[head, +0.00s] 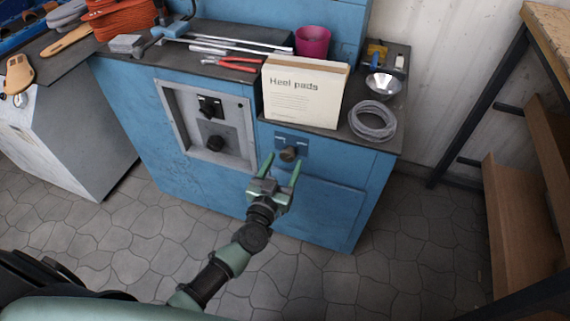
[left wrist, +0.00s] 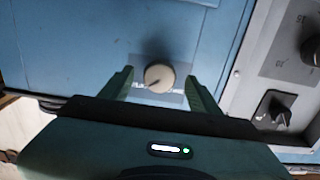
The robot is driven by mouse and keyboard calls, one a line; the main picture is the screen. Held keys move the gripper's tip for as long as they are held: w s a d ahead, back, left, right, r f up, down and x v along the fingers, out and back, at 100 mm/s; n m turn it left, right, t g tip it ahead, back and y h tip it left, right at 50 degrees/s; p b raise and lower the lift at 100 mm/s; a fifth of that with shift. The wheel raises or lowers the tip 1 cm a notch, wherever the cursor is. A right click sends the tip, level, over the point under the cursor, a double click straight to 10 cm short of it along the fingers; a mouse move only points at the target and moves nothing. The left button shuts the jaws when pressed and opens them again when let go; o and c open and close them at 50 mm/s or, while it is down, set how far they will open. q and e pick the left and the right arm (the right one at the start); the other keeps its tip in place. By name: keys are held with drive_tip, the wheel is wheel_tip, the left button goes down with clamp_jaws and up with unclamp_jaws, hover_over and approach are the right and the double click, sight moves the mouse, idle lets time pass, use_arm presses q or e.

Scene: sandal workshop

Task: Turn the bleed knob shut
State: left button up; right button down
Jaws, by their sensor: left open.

******

Problem details
Transcribe all the lines above exactly, apart from the pictures.

Result for this task
[head, +0.00s] 
[left wrist, +0.00s] 
The robot is driven by mouse and keyboard calls, one a line; the main picture is the screen. Held keys move the gripper's tip for as long as they are held: w s a d ahead, back, left, right, r f up, down and x v along the fingers, out and back, at 100 mm/s; n m turn it left, right, t g tip it ahead, back and y h tip it left, right at 50 degrees/s; p b raise and lower the lift at 100 mm/s; a fifth of that with shift. The wheel raises or lowers the tip 1 cm a notch, wherever the cursor is. A right click sends the tip, level, over the point under the cursor, a double click straight to 10 cm short of it along the fingers; a mouse move only points at the target and moves nothing. The left button shuts the jaws when pressed and opens them again when let go; o and c open and close them at 50 mm/s or, while it is down, set how far they will open. q and e pick the left and the right arm (the right one at the start); the other keeps its tip in place. By name: keys are held with drive_tip, the wheel is wheel_tip, the left button goes down with clamp_jaws and up with unclamp_jaws, hover_over and approach are the right and the double click, sight moves the mouse, idle lets time pass, use_arm presses q or e.

Scene: sandal workshop

Task: Turn the bleed knob shut
State: left button up; right button down
Jaws, by their sensor: left open.

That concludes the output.